INSTRUCTIONS TO FOLLOW - Establish how many lines in the material include the string "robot" and report it as a lone number.

COLLECTED DATA -
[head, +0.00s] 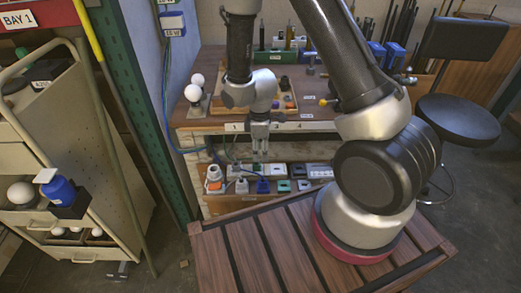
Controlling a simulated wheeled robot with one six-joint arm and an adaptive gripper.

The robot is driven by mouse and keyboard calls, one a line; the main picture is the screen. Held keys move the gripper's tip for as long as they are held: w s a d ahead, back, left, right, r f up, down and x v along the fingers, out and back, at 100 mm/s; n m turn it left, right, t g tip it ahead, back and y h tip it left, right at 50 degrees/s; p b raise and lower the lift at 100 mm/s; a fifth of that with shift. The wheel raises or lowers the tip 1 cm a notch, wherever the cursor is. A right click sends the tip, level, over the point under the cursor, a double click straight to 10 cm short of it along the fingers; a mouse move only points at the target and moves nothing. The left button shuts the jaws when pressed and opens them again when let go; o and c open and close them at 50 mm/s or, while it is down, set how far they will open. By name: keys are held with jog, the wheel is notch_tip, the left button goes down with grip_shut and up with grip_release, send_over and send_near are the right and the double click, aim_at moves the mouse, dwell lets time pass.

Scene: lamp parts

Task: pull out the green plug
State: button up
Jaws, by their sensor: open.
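My gripper (259,153) hangs from the arm with its fingers pointing down, in front of the workbench's front edge. It is open, with nothing seen between its fingers. A row of plugs and sockets stands on the low shelf below and behind it. A small green-topped piece (283,186), which looks like the green plug, is in this row, a little right of and below my gripper and apart from it. A blue plug (263,186) is just left of it and a white plug (242,186) is farther left. How deep the green piece sits is too small to tell.
The workbench (200,137) overhangs the shelf (228,205). A white-and-orange plug-like piece (214,181) is at the shelf's left end. White bulbs (194,92) stand on the bench. A cart (100,150) is at left, a stool (458,118) at right.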

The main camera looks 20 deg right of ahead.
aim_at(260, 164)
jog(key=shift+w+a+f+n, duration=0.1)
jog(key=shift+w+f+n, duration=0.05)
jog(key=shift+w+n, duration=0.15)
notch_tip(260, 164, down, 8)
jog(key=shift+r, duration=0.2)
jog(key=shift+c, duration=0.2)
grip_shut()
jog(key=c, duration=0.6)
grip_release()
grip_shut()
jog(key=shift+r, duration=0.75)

EXERCISE ANSWER - 2